Antes que o ministro Alexandre de Moraes pedisse vista, outros dois chegaram a votar. O relator Edson Fachin se posicionou contra o marco temporal e o ministro Nunes Marques, a favor. O movimento indígena tem chamado este de o “julgamento do século”. De acordo com o Conselho Indigenista Missionário (Cimi), a aprovação do marco temporal, caso aconteça, poderá afetar cerca de 95% das áreas indígenas.  

Além de paralisar o processo demarcatório de centenas de territórios tradicionais, o novo critério pode abrir brecha para o questionamento na Justiça de homologações já concluídas. Segundo o Cimi, das 1.393 terras indígenas (TI) no Brasil, 62% precisam ainda ser regularizadas.  

Uma delas é a TI Jaraguá.

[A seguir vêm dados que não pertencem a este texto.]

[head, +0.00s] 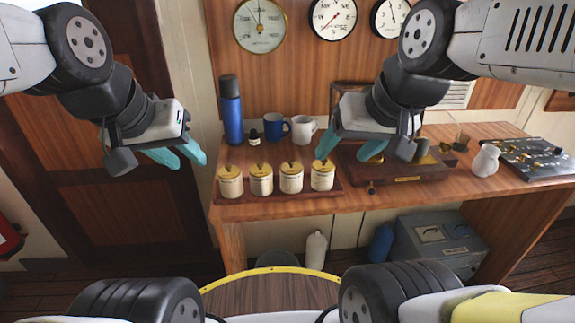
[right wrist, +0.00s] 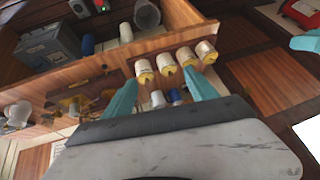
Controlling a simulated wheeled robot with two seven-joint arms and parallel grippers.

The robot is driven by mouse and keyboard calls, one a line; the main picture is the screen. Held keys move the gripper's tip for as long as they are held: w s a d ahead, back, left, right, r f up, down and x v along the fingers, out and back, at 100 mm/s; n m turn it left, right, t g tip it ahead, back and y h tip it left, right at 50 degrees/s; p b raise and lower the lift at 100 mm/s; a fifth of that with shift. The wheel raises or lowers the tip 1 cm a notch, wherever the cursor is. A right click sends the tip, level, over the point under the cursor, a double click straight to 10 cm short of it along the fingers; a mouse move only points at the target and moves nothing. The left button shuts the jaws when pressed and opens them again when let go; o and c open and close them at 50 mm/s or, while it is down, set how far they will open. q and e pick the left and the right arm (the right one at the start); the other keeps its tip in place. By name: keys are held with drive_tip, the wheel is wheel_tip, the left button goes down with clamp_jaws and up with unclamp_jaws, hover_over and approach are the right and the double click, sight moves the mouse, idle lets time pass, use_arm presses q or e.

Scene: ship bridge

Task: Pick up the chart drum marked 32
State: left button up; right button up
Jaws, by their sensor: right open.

Dos 532 hectares reivindicados pelos Guarani Mbya e já declarados como de domínio indígena, apenas 1,7 hectare está homologado (desde 1987). Ocupando menos que dois campos de futebol, a extensão demarcada faz deste o menor território indígena do país. 

“Decidimos, junto ao nosso povo, anciãs e anciões, guerreiras e guerreiros que é necessária uma resposta frente estes ataques promovidos pela política de ódio, antiindigenista que atua na contramão de todos os estudos e indícios dos desastres, e causas causas do aquecimento global”, diz manifesto do povo Guarani Mbya frente a votação do PL 490.

“Nesses últimos seis anos estamos sofrendo violência absurda dos não-indígenas”, contou Thiago Karai Djekupe, do povo Guarani Mbya, da TI Jaraguá.